> [Set exercise]:
Repeat the line that contains "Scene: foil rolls" and all lines after it through the end, exactly as they are, minus the pictures.

> [Given entries]:
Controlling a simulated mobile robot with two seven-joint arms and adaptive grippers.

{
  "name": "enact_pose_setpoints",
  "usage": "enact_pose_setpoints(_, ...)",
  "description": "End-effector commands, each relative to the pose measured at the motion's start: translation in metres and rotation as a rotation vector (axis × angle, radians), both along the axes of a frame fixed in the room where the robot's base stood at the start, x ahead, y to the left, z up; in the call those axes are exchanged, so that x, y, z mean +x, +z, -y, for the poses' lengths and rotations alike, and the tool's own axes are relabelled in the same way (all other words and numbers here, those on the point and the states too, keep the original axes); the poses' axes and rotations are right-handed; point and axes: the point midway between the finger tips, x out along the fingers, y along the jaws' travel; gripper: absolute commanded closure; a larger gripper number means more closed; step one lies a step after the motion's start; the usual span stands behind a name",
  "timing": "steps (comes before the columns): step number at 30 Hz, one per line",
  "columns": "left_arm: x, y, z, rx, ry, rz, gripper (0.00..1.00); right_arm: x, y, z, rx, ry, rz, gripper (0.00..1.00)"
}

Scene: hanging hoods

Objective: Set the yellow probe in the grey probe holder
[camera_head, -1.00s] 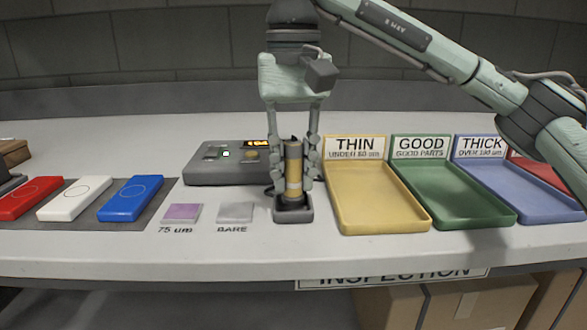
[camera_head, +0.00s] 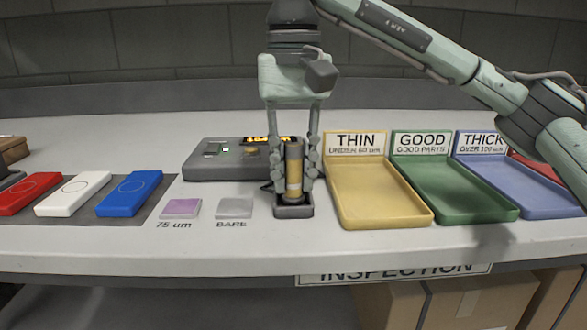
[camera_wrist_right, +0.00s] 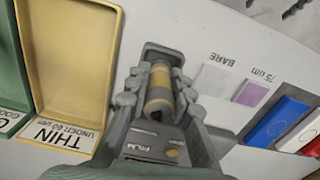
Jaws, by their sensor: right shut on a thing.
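The yellow probe (camera_head: 294,172), a cylinder with grey bands, stands upright at the grey probe holder (camera_head: 293,211). Its lower end is inside the holder's rim; whether it touches the bottom is hidden. My right gripper (camera_head: 296,168) comes down from above and is shut on the probe, a finger on each side. In the right wrist view the probe (camera_wrist_right: 159,90) shows between the fingers, with the holder (camera_wrist_right: 163,52) around its end. My left gripper is not in view.
A grey gauge box (camera_head: 215,170) stands close behind the holder. A bare plate (camera_head: 235,208) and a purple 75 um plate (camera_head: 181,208) lie left. A yellow THIN tray (camera_head: 385,215) is close right, then green (camera_head: 470,212) and blue (camera_head: 545,205) trays.

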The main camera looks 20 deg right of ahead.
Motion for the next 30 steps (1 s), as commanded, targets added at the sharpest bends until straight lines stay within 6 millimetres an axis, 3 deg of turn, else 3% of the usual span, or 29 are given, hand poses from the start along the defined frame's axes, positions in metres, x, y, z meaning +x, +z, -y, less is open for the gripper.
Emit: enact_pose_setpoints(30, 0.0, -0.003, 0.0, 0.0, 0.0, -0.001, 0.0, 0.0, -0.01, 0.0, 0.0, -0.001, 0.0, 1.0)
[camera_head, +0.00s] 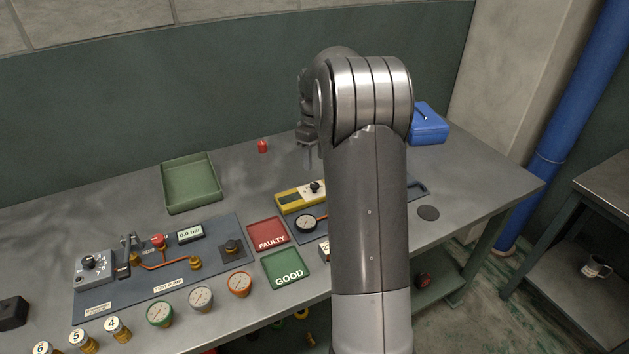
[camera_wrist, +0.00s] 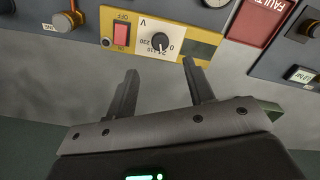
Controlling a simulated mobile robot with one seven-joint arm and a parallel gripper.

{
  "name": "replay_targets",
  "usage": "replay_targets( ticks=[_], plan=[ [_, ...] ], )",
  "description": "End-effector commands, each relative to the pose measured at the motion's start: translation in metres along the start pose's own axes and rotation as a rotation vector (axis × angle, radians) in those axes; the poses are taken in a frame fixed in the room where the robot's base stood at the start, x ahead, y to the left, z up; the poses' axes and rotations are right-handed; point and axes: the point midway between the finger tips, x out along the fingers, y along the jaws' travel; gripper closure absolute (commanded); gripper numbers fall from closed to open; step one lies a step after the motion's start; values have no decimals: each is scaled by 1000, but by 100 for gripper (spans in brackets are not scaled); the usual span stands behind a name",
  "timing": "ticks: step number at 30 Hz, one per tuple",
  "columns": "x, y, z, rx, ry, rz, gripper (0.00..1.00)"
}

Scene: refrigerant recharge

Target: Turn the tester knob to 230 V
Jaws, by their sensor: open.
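The yellow tester (camera_head: 292,203) lies on the bench left of my arm. Its black knob (camera_head: 315,187) stands on top. In the wrist view, the tester (camera_wrist: 199,48) appears upside down, with the knob (camera_wrist: 159,41) on a white dial (camera_wrist: 143,32) marked V, 0, 24, 120 and 230. A red switch (camera_wrist: 121,35) marked ON and OFF sits beside the dial. The knob's exact setting is too small to tell. My gripper (camera_wrist: 160,66) is open and empty, its fingers apart from the knob. It also shows in the head view (camera_head: 310,158), behind and above the tester.
The red FAULTY tray (camera_head: 268,234), green GOOD tray (camera_head: 286,270) and test pump panel (camera_head: 220,254) lie left and in front. A blue case (camera_head: 429,125) stands at the right.

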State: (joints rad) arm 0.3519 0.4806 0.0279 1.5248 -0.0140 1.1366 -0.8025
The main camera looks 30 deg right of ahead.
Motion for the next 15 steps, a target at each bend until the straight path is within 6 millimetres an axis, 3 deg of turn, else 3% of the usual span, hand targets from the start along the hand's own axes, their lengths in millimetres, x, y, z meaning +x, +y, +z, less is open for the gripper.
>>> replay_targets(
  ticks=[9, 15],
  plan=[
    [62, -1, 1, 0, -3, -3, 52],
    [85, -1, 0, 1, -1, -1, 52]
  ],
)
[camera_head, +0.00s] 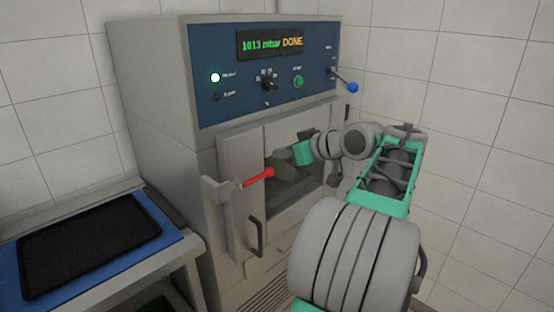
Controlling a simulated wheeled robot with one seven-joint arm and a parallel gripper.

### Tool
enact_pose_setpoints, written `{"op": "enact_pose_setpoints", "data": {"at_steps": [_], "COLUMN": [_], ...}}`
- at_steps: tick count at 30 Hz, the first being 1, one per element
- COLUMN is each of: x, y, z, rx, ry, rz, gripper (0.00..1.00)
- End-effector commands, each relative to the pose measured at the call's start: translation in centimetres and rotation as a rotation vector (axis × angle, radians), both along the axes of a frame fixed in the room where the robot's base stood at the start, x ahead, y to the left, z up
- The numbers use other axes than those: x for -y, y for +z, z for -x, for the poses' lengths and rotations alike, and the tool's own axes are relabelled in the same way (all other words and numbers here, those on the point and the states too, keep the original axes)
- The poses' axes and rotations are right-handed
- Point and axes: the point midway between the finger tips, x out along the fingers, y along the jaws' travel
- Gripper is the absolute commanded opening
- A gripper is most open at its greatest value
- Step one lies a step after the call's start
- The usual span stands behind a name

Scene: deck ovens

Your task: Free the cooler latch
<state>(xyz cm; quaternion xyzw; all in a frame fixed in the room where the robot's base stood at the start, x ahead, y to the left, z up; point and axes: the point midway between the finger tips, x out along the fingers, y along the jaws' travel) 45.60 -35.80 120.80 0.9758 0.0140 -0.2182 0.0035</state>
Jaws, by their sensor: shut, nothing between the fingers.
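The cooler (160,90) is a grey steel cabinet with a blue control panel (215,98). Its display (270,44) reads "1013 mbar DONE". The latch is a red handle (257,178) at the left side of the windowed door (240,160), pointing right and slightly up across the door face. A grey bracket (218,192) is at its left end. My gripper (279,154) is shut and empty in front of the door window, just above and right of the red handle's tip. Whether it touches the handle I cannot tell. The door looks closed; my arm hides its right part.
A black vertical door handle (257,237) is below the latch. A lever with a blue knob (352,87) sticks out at the panel's right. A black tray (90,244) lies on a blue-topped table (175,238) at the left. Tiled walls stand behind.

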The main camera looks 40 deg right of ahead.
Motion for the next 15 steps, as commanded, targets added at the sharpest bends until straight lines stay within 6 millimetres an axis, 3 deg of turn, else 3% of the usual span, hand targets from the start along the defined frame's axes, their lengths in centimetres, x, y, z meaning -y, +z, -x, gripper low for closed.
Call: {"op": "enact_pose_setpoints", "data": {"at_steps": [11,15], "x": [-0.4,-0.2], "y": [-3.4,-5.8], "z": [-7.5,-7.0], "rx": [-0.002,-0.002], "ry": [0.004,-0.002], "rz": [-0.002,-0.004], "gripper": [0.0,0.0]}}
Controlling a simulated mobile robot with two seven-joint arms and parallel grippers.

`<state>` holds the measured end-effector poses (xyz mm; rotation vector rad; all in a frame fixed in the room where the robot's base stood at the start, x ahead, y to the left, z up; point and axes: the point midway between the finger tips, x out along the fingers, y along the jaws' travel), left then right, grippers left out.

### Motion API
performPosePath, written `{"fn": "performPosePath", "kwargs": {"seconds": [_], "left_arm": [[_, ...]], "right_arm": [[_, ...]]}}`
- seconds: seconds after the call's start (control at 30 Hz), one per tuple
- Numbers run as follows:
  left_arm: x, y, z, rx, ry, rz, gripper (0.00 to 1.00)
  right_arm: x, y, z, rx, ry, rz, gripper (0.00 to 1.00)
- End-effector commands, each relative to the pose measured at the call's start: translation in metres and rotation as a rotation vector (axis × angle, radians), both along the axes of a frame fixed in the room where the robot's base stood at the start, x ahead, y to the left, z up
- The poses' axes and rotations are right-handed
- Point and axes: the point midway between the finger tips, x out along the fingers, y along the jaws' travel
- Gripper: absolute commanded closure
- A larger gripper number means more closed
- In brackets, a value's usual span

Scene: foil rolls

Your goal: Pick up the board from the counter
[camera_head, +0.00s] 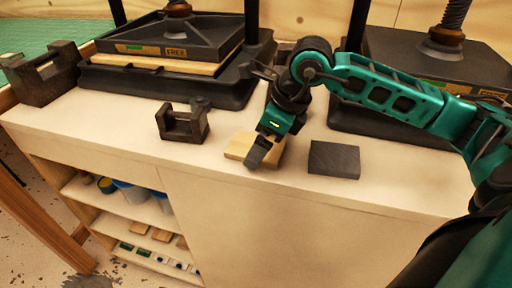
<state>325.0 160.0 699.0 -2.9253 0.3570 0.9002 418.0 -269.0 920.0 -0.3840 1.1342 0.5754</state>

> [Output of the task]:
Scene: foil rolls

Your goal: Pick up the board from the counter
[camera_head, +0.00s] 
<state>325.0 160.0 699.0 -2.9253 0.3570 0.9002 418.0 -269.0 920.0 -0.3840 1.1342 0.5754</state>

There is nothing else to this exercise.